House Energy Star Rating

There is so much information around about the National House Energy Rating System (NatHERS) that I’m not going to cover anything much here. The minimum standard is for a 6 star (out of 10) rating, with lots of folk advertising and promoting much higher ratings.

I have a somewhat contrarian view on this – you can spend a great deal of money achieving a high energy rating for your house in an effort to reduce your energy usage, but I would argue that installing a solar& battery system to cover the increased energy requirement is more more environmentally friendly, cost effective and yields a more liveable house.

A high star rating house, >8 star, can often compromise your living – house orientation (inconvenient with land orientation, loss of view), size, aesthetics with internal and external building material restrictions, window size and orientation, house ventilation (can be really stuffy/smelly when you’re shut up tight) etc etc. One example is ventilation – in summer, open a window. Great idea. In winter, your heat literally flies out the window, so to have a good comfortable environment inside, you need to have a heat recovery system to bring warm fresh air into your house, adding cost and complexity.

Achieving a high star rating is expensive, difficult to achieve, restrictive, and has high embodied energy. If you are trying to be environmentally friendly by going for a high energy rating, then make sure you look at the embodied energy of the build.

CSIRO research found that the “average” house has 10 to 20 years worth of energy use embedded in it.

https://www.yourhome.gov.au/materials/embodied-energy

If you’re looking for high thermal mass, specific materials, added build complexity and additional equipment you will likely be adding significantly to your embodied energy.

We made a different choice – orient the house for the view, with outdoor living sheltered from the prevailing winds. We have skylights and clerestory windows to bring light into the living room from overhead, east and west. We’ve selected double glazed windows with low e glass (light bridge). This gave us a 7.5 star rating at low cost, without compromise on how we wanted to live. It adds very little additional embodied energy to the house. We selected a look for the house that we liked – recycled red bricks with some black steel sheeting. We were comfortable with the dark colours because we were more concerned about winter heat, than summer cooling. Blog post Cooling.

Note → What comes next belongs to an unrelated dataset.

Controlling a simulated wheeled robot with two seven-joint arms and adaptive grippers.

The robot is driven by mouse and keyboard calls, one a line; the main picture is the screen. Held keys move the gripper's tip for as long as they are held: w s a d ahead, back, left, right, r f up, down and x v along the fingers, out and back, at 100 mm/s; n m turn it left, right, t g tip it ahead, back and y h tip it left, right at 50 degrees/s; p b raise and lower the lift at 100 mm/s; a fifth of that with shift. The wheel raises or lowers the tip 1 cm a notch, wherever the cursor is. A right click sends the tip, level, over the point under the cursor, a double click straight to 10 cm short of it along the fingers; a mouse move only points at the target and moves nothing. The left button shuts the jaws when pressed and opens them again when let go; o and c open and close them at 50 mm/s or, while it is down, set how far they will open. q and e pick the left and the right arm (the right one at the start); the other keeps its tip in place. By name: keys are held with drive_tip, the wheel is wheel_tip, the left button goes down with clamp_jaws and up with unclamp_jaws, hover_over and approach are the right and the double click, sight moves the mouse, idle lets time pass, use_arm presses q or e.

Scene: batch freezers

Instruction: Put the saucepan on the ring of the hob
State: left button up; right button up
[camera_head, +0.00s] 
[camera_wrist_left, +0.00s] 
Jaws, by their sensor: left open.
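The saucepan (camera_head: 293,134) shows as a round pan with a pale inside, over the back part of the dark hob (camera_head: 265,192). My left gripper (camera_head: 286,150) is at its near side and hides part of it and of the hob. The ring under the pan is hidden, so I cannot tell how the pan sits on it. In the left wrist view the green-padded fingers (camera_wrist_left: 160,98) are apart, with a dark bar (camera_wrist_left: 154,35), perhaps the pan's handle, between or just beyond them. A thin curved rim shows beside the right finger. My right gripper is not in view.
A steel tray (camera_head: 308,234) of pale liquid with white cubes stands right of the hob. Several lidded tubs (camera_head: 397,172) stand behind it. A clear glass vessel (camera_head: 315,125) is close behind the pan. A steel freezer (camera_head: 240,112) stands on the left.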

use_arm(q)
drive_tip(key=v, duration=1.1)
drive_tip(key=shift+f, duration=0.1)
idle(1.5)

Use of the recycled bricks reduces the embodied energy. I must admit that our house size and small amount of steel sheeting are not good from an embodied energy view point.

From an environmental perspective, our heating is sustainable – purpose grown fire wood trees (blue gums) that coppice well so will continue to regenerate and regrow even after they are cut down. Our cooling is sustainable – we will produce double the electricity in summer than in winter, so we have excess power available in summer to run air conditioning and/or fans, as required, to cool the house.

Even upsizing the solar to cope with additional cooling load is likely to be cheaper than a significant increase in your house star rating.

Solar with batteries is likely to be the far cheaper, easier and environmentally friendly option to get a low energy use house – on or off the grid.

Disclaimer I haven’t done a comparison between embodied energy of the solar system and a high star rated house, but solar panels do produce more power than they take to make.